* [Short problem]: Copy each line exactly. Drop every picture.

>> begin

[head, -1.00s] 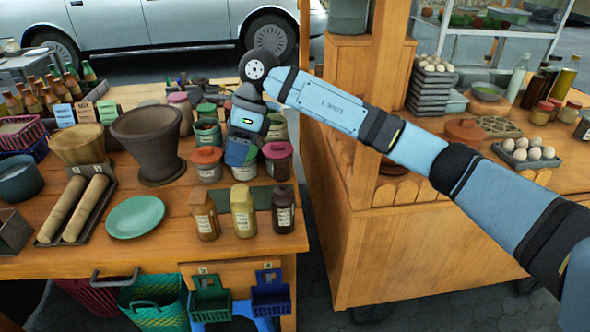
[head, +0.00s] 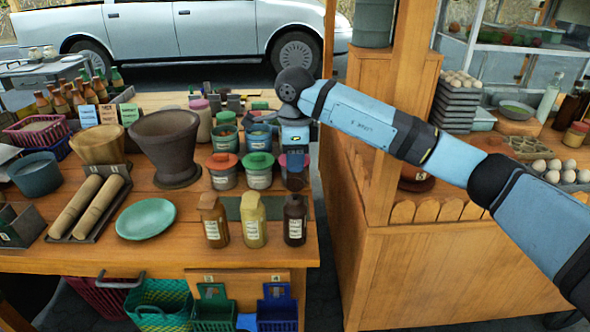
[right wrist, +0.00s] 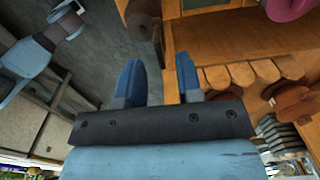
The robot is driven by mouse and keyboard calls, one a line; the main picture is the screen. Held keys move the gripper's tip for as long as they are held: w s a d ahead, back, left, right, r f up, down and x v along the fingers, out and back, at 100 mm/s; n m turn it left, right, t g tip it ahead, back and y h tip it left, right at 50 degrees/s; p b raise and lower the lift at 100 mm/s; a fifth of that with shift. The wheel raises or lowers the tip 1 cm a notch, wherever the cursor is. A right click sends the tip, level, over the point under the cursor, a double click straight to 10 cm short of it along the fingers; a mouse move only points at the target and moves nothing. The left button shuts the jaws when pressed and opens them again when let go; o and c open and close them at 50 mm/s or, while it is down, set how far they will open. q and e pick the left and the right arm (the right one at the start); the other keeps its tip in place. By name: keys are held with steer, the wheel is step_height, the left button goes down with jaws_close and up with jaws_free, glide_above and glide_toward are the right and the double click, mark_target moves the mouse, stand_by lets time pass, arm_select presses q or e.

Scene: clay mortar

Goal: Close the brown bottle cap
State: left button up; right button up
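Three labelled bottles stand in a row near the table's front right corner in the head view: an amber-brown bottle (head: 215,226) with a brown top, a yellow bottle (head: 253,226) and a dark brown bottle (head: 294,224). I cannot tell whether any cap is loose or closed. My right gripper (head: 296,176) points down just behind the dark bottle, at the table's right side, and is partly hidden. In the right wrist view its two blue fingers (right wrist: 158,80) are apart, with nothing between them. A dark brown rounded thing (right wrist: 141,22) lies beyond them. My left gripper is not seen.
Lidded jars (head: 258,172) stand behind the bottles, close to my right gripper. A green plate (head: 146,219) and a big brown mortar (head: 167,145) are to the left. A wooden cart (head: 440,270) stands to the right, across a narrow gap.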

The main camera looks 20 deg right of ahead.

>> end

* [Solution for this exercise]:
[head, -1.00s] 
[head, +0.00s] 
[right wrist, +0.00s] 
The robot is driven by mouse and keyboard calls, one a line; the main picture is the screen. Held keys move the gripper's tip for as long as they are held: w s a d ahead, back, left, right, r f up, down and x v along the fingers, out and back, at 100 mm/s; n m turn it left, right, t g tip it ahead, back and y h tip it left, right at 50 degrees/s; p b raise and lower the lift at 100 mm/s; a fifth of that with shift. The wheel raises or lowers the tip 1 cm a notch, wherever the cursor is. A right click sends the tip, level, over the point under the cursor, a double click straight to 10 cm short of it along the fingers; a mouse move only points at the target and moves nothing. The left button shuts the jaws when pressed and opens them again when let go; o and c open and close them at 50 mm/s or, while it is down, set how far they will open. q and e pick the left and the right arm (the right one at the start); the other keeps its tip in place. By name: keys are held with steer, the wheel is step_height, the left button goes down with jaws_close and up with jaws_free, glide_above and glide_toward are the right and the double click, mark_target moves the mouse, stand_by lets time pass, arm_select presses q or e.

Scene: clay mortar

Goal: Close the brown bottle cap
State: left button up; right button up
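Three labelled bottles stand in a row near the table's front right corner in the head view: an amber-brown bottle (head: 215,226) with a brown top, a yellow bottle (head: 253,226) and a dark brown bottle (head: 294,224). I cannot tell whether any cap is loose or closed. My right gripper (head: 296,176) points down just behind the dark bottle, at the table's right side, and is partly hidden. In the right wrist view its two blue fingers (right wrist: 158,80) are apart, with nothing between them. A dark brown rounded thing (right wrist: 141,22) lies beyond them. My left gripper is not seen.
Lidded jars (head: 258,172) stand behind the bottles, close to my right gripper. A green plate (head: 146,219) and a big brown mortar (head: 167,145) are to the left. A wooden cart (head: 440,270) stands to the right, across a narrow gap.

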The main camera looks 20 deg right of ahead.

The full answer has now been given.